Somehow I've garnered a type of publicity on campus. Whether because of my status on Yearbook or the legends surrounding my six-month journey into Australia, I’ve become a minor celebrity. I try to ignore it. When class is dismissed, I gather my things and leave. Others talk. I say nothing until I am hailed by a stranger.
“Hi, Mike Spotts!”
Does my name have any real meaning to him, or is it a two-syllable sound he chimes simply because everyone else does? Perhaps I am so different, that when I meet people I cannot help but imagine the events and traits their names may represent. Today I met a woman, Tiffany, and I wondered what lifelong details lay hidden inside the seven letters that symbolize her life.
So far everyone only talks about scores, plans for the day, funny stories. Rarely do the “private” topics surface. Where are the brave ones who walk the ropes of fragile honesty?
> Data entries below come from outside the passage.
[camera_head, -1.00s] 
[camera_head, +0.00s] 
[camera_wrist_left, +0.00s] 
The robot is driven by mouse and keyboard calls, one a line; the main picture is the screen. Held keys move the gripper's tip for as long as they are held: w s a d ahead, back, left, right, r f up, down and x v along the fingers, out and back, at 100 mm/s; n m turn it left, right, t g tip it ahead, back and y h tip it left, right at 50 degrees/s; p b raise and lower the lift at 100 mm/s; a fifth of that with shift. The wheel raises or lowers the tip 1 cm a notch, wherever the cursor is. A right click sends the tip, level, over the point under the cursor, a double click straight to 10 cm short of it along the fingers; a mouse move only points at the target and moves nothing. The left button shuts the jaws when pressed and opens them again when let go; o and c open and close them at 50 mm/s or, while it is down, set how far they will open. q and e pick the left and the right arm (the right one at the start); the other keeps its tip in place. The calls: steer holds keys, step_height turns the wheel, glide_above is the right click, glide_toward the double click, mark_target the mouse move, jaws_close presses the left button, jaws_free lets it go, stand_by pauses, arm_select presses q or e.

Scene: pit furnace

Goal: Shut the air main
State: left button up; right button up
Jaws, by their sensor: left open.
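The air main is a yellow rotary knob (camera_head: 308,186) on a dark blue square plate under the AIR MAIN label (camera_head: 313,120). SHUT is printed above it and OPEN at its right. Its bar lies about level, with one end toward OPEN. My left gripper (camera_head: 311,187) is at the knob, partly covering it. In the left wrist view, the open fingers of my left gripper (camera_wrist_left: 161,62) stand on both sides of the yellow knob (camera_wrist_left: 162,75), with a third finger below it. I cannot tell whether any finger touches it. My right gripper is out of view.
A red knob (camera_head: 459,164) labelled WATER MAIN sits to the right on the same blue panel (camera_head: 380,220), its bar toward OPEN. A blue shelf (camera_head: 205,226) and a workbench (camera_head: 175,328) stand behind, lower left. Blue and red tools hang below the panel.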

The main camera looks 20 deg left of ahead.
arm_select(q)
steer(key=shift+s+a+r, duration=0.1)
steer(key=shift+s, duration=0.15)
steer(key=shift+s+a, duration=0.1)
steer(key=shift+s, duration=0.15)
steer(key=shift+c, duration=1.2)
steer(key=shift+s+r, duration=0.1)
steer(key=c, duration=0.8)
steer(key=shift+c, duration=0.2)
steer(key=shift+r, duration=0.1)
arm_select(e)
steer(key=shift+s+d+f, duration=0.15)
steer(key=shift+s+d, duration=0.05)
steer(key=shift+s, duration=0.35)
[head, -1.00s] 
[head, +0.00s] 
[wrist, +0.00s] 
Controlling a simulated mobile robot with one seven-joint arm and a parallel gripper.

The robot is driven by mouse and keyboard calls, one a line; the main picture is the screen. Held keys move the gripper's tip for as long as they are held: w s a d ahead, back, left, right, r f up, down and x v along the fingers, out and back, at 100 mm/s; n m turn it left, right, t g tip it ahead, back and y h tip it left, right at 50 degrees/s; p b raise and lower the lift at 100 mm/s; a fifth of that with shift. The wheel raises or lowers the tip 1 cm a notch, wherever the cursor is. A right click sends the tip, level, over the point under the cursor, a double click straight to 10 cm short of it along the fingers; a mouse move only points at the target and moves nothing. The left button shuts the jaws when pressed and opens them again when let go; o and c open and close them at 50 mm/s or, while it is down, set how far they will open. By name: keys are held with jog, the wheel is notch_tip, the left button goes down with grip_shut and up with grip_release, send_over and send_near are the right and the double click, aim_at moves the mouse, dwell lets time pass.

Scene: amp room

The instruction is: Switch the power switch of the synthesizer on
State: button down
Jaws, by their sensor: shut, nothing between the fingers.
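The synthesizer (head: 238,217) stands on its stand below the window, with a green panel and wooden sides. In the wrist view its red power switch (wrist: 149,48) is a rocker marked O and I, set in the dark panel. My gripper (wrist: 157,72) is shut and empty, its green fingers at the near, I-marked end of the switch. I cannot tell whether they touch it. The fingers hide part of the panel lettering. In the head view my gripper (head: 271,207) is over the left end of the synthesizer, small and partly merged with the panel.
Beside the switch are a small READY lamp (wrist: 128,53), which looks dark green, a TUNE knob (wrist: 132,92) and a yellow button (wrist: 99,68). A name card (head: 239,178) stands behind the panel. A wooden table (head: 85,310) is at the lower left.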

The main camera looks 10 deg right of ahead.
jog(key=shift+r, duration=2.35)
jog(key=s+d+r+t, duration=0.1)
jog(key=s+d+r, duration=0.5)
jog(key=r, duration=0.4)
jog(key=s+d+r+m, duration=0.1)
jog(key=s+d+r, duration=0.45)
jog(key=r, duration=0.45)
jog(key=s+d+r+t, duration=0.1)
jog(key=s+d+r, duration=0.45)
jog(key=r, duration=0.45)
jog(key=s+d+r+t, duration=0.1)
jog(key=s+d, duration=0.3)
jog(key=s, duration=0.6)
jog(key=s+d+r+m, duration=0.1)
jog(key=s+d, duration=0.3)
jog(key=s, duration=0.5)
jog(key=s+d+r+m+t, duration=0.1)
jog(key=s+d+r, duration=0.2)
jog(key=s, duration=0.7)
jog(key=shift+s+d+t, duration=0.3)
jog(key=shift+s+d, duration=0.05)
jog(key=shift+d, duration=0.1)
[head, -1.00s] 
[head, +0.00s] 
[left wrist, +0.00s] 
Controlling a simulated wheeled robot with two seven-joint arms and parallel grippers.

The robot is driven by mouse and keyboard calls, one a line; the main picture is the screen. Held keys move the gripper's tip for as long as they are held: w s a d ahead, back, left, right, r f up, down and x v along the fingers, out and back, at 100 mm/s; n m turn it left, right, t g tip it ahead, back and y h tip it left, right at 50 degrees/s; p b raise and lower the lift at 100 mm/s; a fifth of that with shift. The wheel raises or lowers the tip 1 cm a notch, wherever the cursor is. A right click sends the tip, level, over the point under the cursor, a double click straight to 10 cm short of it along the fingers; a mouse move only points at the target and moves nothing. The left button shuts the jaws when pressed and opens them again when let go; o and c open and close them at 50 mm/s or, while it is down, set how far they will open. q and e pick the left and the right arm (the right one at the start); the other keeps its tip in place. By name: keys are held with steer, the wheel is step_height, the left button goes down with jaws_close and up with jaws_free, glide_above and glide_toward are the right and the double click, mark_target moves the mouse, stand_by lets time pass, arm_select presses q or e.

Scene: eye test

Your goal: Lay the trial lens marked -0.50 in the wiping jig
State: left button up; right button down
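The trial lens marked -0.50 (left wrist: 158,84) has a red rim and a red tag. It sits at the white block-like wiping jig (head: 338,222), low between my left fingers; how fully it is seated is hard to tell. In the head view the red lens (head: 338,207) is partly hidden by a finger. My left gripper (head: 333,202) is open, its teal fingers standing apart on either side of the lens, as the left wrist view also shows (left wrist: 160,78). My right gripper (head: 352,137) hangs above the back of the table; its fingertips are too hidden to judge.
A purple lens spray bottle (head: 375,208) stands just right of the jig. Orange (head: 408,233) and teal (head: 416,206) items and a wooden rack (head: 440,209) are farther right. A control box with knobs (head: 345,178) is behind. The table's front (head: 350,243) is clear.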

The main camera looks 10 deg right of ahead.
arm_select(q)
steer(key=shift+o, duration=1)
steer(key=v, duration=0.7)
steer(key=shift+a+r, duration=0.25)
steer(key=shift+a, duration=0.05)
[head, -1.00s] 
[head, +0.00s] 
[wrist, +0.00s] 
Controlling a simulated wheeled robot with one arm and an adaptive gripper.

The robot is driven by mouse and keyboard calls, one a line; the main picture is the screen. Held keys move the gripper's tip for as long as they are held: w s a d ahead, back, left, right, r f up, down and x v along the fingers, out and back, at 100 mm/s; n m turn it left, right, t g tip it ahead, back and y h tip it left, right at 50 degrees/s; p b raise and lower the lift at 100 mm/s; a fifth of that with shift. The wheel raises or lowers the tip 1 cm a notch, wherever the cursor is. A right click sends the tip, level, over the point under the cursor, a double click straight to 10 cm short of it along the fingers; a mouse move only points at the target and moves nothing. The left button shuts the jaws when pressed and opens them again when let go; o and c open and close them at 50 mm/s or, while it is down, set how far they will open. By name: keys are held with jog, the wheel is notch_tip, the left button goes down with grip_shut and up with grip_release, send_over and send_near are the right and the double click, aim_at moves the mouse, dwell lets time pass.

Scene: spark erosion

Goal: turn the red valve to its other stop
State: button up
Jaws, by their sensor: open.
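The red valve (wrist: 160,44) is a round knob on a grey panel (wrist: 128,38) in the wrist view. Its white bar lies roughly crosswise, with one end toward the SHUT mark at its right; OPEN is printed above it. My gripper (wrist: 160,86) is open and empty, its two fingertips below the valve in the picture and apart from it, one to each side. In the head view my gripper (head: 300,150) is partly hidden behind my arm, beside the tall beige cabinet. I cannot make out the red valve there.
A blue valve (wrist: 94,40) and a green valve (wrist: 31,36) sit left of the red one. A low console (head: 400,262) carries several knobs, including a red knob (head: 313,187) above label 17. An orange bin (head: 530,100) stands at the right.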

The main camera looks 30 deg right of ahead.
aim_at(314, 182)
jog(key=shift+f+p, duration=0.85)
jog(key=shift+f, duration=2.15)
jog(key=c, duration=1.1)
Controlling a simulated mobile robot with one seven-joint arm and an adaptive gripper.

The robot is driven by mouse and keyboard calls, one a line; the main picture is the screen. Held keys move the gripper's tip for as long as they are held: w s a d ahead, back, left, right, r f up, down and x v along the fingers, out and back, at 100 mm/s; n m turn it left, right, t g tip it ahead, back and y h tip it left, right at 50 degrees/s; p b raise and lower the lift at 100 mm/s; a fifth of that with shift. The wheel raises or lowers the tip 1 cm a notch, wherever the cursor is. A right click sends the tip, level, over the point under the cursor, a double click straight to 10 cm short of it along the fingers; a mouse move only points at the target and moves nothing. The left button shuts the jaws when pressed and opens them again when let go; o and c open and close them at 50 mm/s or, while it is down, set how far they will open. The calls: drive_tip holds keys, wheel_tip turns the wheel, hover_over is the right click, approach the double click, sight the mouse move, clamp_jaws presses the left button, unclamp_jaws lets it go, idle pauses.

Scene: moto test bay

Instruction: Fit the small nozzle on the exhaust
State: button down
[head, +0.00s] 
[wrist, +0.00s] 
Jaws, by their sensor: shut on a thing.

This dissatisfaction with shallow friendships stems from the abundance of amazing relationships developed while I was abroad. I long to regain the delicate openness that I shared, but I have yet to connect with anyone here on a similar level of transparency.
Honest friendships are not established in a single night over conversations about movies or campus regalia. Like exquisite linen, true friendships are woven from the threads of a hundred most colorful days, embroidered by the stitches of a thousand finely detailed memories. Spinning this kind of material takes time so for now I stand socially and emotionally naked.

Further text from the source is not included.